Academic journal article Journal of Accountancy

Treasury Official Recommends Ways to Resolve SAIF's Problems

Academic journal article Journal of Accountancy

Treasury Official Recommends Ways to Resolve SAIF's Problems

Article excerpt

John D. Hanvke Jr., undersecretary of the Treasury for domestic finance, told members of the Senate Banking, Housing and Urban Affairs Committee that the failure of one or two large thrift institutions could exhaust the slender reserves of the Savings Association Insurance Fund (SAIF), leaving it insolvent. Hawke said that as of March 31, 1995, the SAIF held only $0.31 in reserves for each $100 in insured deposits. Compounding the reserve problem is the SAIF's "meager" income--45% of SAIF premiums are used to pay interest on the Financing Corporation (FICO) bonds issued to prop up a prior insurance fund.

Hawke said SAIF-insured deposits would continue to shrink because under the Federal Deposit Insurance Corporation's proposed premium schedule, SAIF premiums for the healthiest institutions would be "nearly six times as high as the competing Bank Insurance Fund's (BIF) premiums." He said institutions avoided the SAIF's high premiums by selling off loans and reducing their need for deposits, replacing them with nondeposit funding sources or switching deposits from the SAIF to the BIF. If this problem is not corrected, said Hawke, the SAIF's weaknesses could not only leave it insolvent but it also could leave FICO interest payments in default.

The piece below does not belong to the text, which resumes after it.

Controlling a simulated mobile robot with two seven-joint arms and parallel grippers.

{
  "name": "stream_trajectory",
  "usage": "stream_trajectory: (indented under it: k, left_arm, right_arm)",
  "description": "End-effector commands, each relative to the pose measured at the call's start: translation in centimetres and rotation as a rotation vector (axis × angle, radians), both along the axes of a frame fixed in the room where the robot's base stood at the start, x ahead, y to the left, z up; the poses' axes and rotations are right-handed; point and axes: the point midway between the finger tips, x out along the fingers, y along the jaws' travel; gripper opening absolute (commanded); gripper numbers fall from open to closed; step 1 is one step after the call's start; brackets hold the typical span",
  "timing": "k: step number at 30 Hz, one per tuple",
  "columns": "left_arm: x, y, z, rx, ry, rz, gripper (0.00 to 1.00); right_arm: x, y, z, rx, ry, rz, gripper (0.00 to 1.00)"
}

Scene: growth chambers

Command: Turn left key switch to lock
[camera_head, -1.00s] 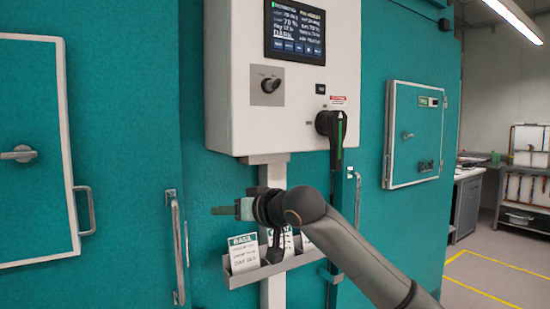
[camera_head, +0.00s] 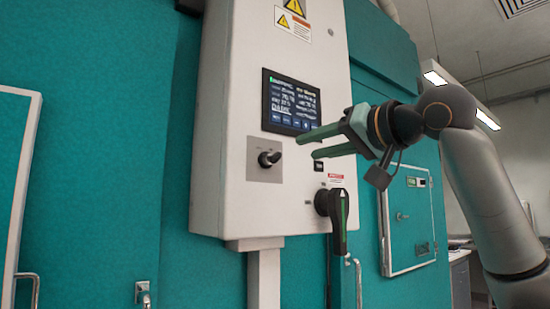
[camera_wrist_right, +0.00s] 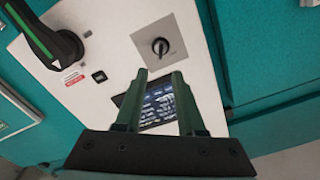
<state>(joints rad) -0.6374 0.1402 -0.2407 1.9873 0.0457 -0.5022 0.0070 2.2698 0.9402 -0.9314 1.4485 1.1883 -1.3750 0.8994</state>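The key switch (camera_head: 268,158), a dark knob on a square grey plate, sits on the white control box (camera_head: 222,130), below the screen's left part. It also shows in the right wrist view (camera_wrist_right: 160,46), beyond my fingertips. My right gripper (camera_head: 307,146), with green fingers, is raised in front of the box, to the right of the switch. It is open and empty, its fingers apart and pointing toward the switch without touching it. In the wrist view my fingers (camera_wrist_right: 159,74) overlap the screen. My left gripper is not in view.
The lit screen (camera_head: 291,102) is above the switch. A large black rotary handle (camera_head: 334,210) with a green stripe juts out at the lower right of the box. A small black module (camera_head: 319,166) is between them. Teal chamber walls (camera_head: 100,140) stand on both sides.

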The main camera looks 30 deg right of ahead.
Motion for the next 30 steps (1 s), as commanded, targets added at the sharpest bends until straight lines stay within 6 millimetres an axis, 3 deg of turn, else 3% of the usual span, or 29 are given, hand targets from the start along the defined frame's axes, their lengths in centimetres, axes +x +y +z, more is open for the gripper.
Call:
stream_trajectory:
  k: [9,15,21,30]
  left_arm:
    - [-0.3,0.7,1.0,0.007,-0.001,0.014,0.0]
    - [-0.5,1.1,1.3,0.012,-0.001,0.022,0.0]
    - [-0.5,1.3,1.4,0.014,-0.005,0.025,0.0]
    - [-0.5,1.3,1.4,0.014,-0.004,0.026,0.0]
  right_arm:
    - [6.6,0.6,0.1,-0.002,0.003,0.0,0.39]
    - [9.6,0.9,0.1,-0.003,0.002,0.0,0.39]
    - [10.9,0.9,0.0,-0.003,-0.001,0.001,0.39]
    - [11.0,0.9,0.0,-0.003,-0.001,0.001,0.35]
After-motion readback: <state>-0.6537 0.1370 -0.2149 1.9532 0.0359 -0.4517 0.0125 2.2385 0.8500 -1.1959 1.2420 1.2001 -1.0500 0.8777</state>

To resolve the SAIF's problems, Hawke proposed that "institutions with SAIF-insured deposits could pay a special assessment at a rate sufficient to increase the SAIF's reserves to $1.25 per $100 of deposits at the beginning of 1996."

Jean M. Joy, audit partner of Wolf & Company in Boston and member of the American Institute of CPAs savings institutions committee, told the Journal that "CPAs would have to determine how to account for this assessment. Depending on the terms, CPAs may set it up as a prepaid asset amortized over time, or it could be expensed when it is paid." Joy said this decision would eventually affect the CPAs' audit opinion. "The SAIF-insured institution may not have sufficient capital to continue as a going concern," said Joy. …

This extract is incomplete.